Task to complete:
In the entries below, find every line holding the string "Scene" and collect it.

--------

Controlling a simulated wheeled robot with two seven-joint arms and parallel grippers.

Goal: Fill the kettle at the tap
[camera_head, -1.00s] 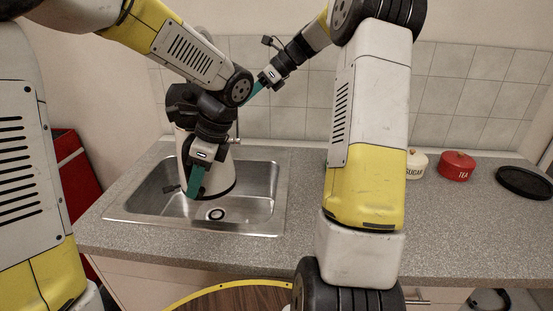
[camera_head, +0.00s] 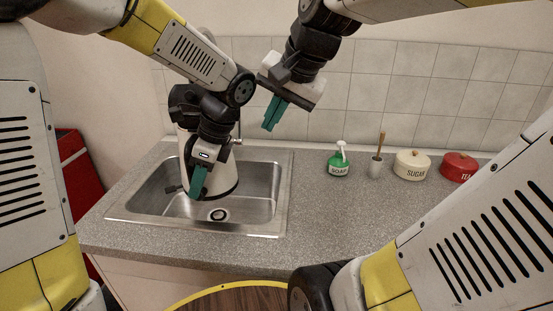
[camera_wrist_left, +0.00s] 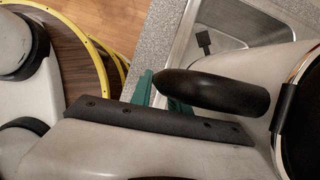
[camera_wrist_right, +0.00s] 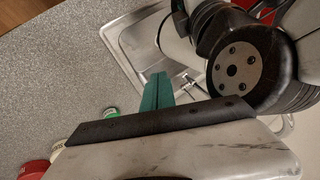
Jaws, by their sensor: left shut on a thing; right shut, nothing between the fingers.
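The pale kettle (camera_head: 224,180) with a dark base band stands upright in the metal sink (camera_head: 265,196), partly hidden behind my left arm. My left gripper (camera_head: 197,183) is shut on the kettle at its black handle; the handle (camera_wrist_left: 215,92) shows large in the left wrist view, beside the teal fingers. My right gripper (camera_head: 270,116) is shut and empty, raised to the right of my left arm, above the back of the counter.
A green soap bottle (camera_head: 338,166), a pot with a brush (camera_head: 376,167), a cream sugar tin (camera_head: 412,166) and a red tea tin (camera_head: 458,167) stand along the back wall. The counter (camera_head: 340,215) right of the sink is clear. A red cabinet (camera_head: 82,190) stands left.

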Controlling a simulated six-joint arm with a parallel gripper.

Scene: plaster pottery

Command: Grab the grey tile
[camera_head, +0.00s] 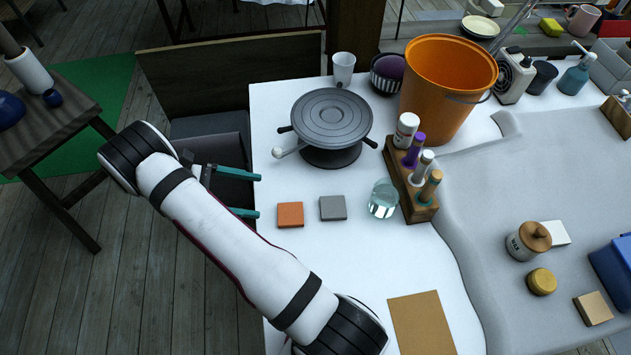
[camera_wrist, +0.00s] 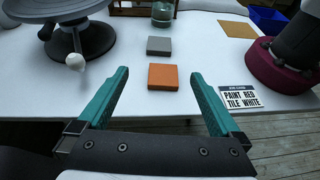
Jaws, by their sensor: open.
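The grey tile (camera_head: 333,208) lies flat on the white table, just right of the orange tile (camera_head: 290,215) in the head view. In the wrist view the grey tile (camera_wrist: 159,46) lies beyond the orange tile (camera_wrist: 162,77), with a gap between them. My gripper (camera_head: 259,195) is open and empty at the table's left edge, its teal fingers pointing toward the tiles. In the wrist view my gripper's fingers (camera_wrist: 160,78) spread on either side of the orange tile, which is nearer to me than the grey one.
A dark turntable (camera_head: 332,120) stands behind the tiles, a small white ball (camera_head: 277,152) at its left. A glass jar (camera_head: 383,199) and a wooden rack (camera_head: 412,185) of bottles stand right of the grey tile. A card (camera_wrist: 242,97) reads "PAINT RED TILE WHITE".

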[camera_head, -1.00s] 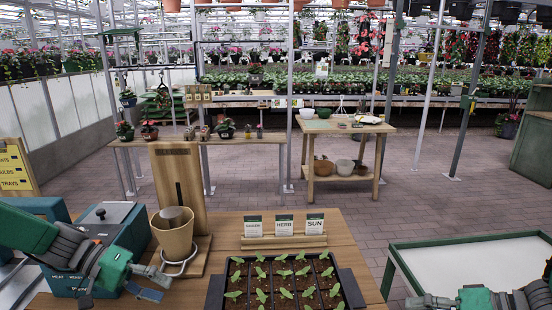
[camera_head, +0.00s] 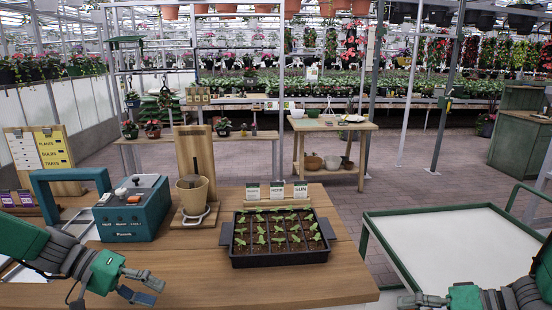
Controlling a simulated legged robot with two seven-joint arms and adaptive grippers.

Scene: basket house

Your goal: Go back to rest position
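My left gripper (camera_head: 142,287) is at the lower left, over the front left part of the wooden table (camera_head: 255,287). Its fingers are spread apart with nothing between them. My right gripper (camera_head: 424,300) is at the bottom right edge, in front of the white-topped cart, and partly cut off by the frame. Whether its fingers are apart cannot be made out. Both grippers are clear of the objects on the table.
A black seedling tray (camera_head: 280,259) sits on the table, with label cards (camera_head: 277,191) behind it. A tan pot (camera_head: 192,194) on a wooden stand and a teal box (camera_head: 132,213) stand to the left. A green-framed white cart (camera_head: 450,245) is at right.

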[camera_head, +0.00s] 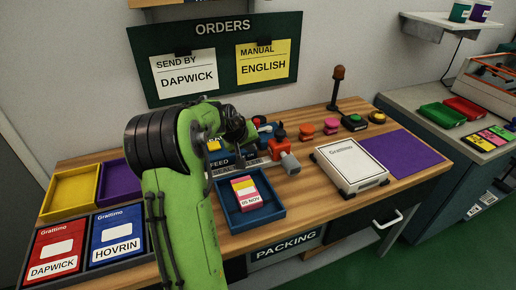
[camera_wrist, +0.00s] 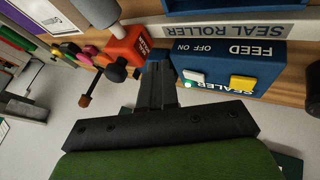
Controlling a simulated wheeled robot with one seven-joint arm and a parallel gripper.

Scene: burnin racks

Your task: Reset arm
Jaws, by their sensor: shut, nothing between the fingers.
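My arm, green with a black ribbed joint, rises in the front left of the head view and bends to the right over the table. My gripper (camera_wrist: 158,84) is black, and its two fingers are together with nothing between them. In the wrist view, which is upside down, the fingertips are in front of the blue sealer (camera_wrist: 225,75) and beside an orange block with a black knob (camera_wrist: 127,52). I cannot tell whether they touch either. In the head view the arm hides much of the sealer.
A blue tray (camera_head: 275,217) holds a pink and yellow pack (camera_head: 245,193). A white Grattimo box (camera_head: 348,165) lies to the right, beside a purple mat (camera_head: 405,157). Yellow (camera_head: 70,192) and purple trays, then red (camera_head: 57,250) and blue (camera_head: 115,236) boxes, are at left.

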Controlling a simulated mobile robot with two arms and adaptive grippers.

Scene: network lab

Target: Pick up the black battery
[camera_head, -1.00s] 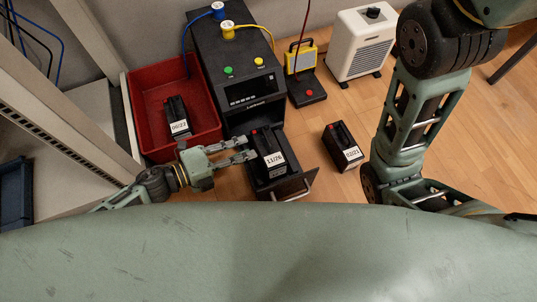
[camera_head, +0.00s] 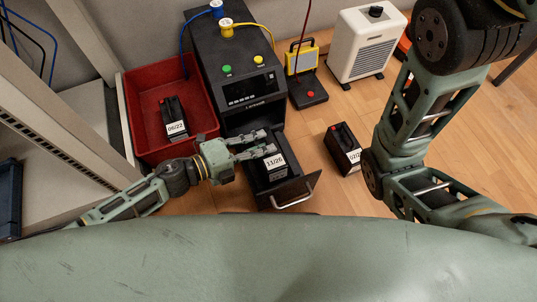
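A black battery (camera_head: 268,172) labelled 11/26 stands in the open drawer (camera_head: 306,186) at the front of a dark cabinet (camera_head: 232,62). My left gripper (camera_head: 269,142) reaches in from the left, its two fingers apart over the near-left top of this battery and hiding part of it. I cannot tell whether they touch it. A third black battery (camera_head: 172,113), with a dated label, is in the red bin (camera_head: 146,82). My right gripper is not in view.
A white heater (camera_head: 362,45) and a black stand with a yellow frame (camera_head: 306,90) are behind on the wooden floor. Blue and yellow cables run from the cabinet top. A shelf rack (camera_head: 60,105) is at left. My right arm fills the right side.

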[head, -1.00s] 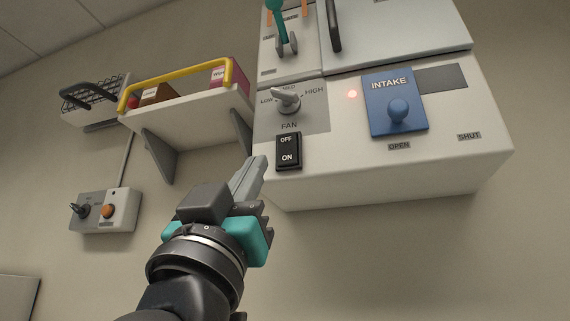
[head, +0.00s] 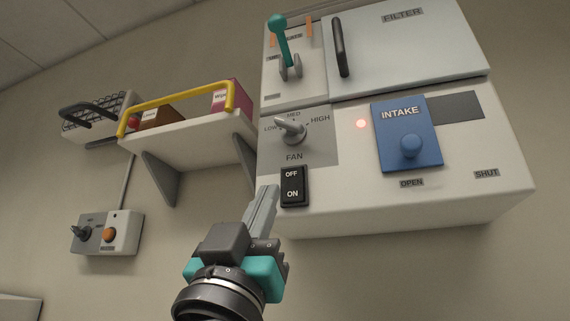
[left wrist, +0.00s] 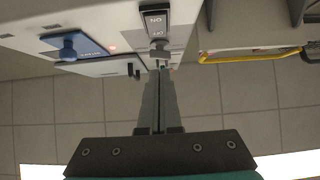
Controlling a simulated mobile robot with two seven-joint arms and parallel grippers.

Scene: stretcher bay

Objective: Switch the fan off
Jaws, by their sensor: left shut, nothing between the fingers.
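The black fan rocker switch (head: 292,187), marked OFF at the top and ON at the bottom, sits on the lower left of the white wall unit (head: 400,205). It also shows in the left wrist view (left wrist: 154,19). Which end is pressed in I cannot tell. The grey FAN knob (head: 291,129) is above it, with LOW, MED and HIGH marks. My left gripper (head: 268,190) is shut and empty, its tips just left of the switch in the head view. Whether they touch the panel I cannot tell. My right gripper is not in view.
A red light (head: 361,124) glows beside the blue INTAKE slide (head: 409,130). Above are a teal-knobbed lever (head: 280,28) and the FILTER door handle (head: 339,47). A shelf with a yellow rail (head: 178,95) stands left. A grey control box (head: 105,234) hangs lower left.

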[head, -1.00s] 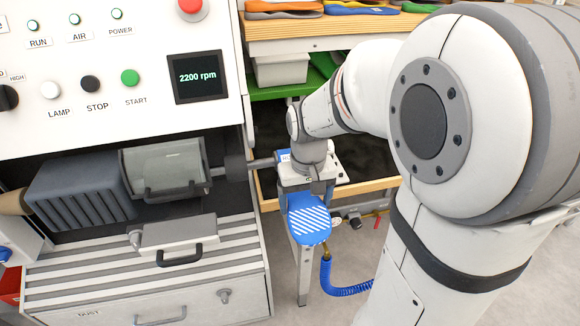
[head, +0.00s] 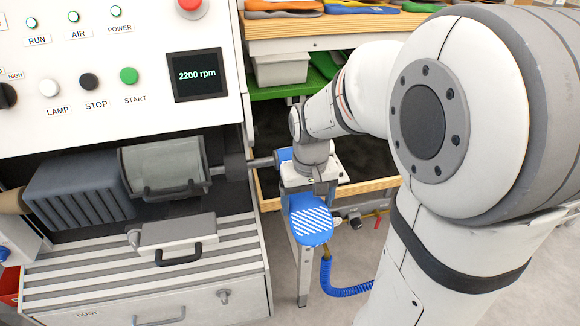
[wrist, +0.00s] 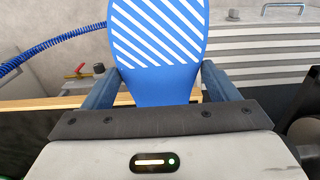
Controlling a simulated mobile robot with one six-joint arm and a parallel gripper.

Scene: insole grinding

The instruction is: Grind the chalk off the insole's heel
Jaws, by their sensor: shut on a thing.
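The blue insole (head: 309,226) carries white diagonal chalk stripes on its heel end. It also shows in the wrist view (wrist: 158,78), with the striped part pointing away from the jaws. My gripper (head: 308,190) is shut on the insole's plain blue part, with one finger on each side in the wrist view (wrist: 157,88). The insole hangs in the air to the right of the grinding machine (head: 110,190), apart from it. The machine's display (head: 198,76) reads 2200 rpm. A clear guard (head: 165,168) covers part of the machine's shaft.
A slatted ledge (head: 90,262) and dust drawer (head: 185,310) lie below the machine. A wooden-edged shelf (head: 330,42) with several insoles stands behind. A blue coiled hose (head: 345,291) hangs below the insole. Grey floor is open at lower centre.

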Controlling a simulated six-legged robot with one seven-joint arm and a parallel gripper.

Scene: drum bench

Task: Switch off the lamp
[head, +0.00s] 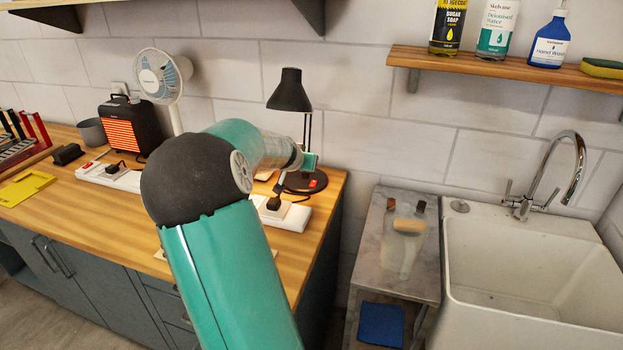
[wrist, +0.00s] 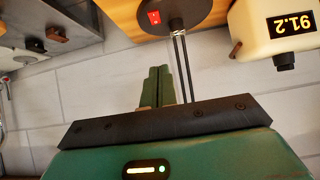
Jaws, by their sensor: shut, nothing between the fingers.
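The black desk lamp (head: 289,92) stands upright at the right end of the wooden counter, its shade tilted down. Whether its bulb glows is hidden by the shade. My gripper (head: 311,160) is in front of the lamp's stem, above the base. In the wrist view the green fingers (wrist: 157,72) are together and empty, pointing toward the red switch (wrist: 154,17) with a gap in the picture. The lamp's thin double stem (wrist: 183,65) runs close beside the fingers.
A cream device with a 91.2 display (wrist: 290,22) sits beside the lamp base. A power strip (head: 293,215) with a black plug lies in front. A fan (head: 160,78) and a glowing heater (head: 128,125) stand left. A side table (head: 372,262) and sink (head: 530,300) are right.

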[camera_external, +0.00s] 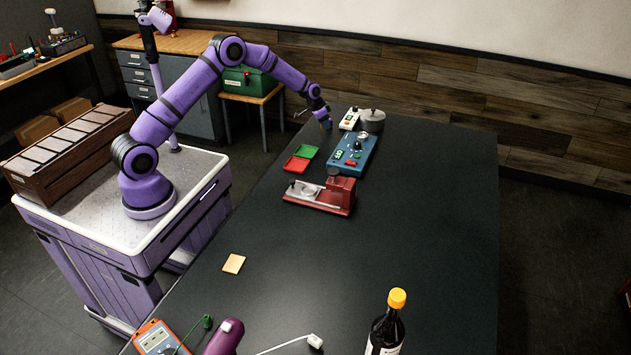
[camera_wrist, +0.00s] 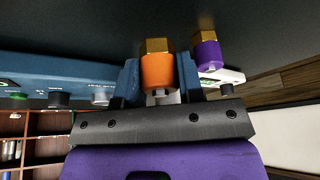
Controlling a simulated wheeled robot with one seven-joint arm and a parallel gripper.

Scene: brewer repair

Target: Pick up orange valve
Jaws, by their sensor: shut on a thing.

--------

Exercise response:
Scene: plaster pottery
Scene: basket house
Scene: burnin racks
Scene: network lab
Scene: stretcher bay
Scene: insole grinding
Scene: drum bench
Scene: brewer repair

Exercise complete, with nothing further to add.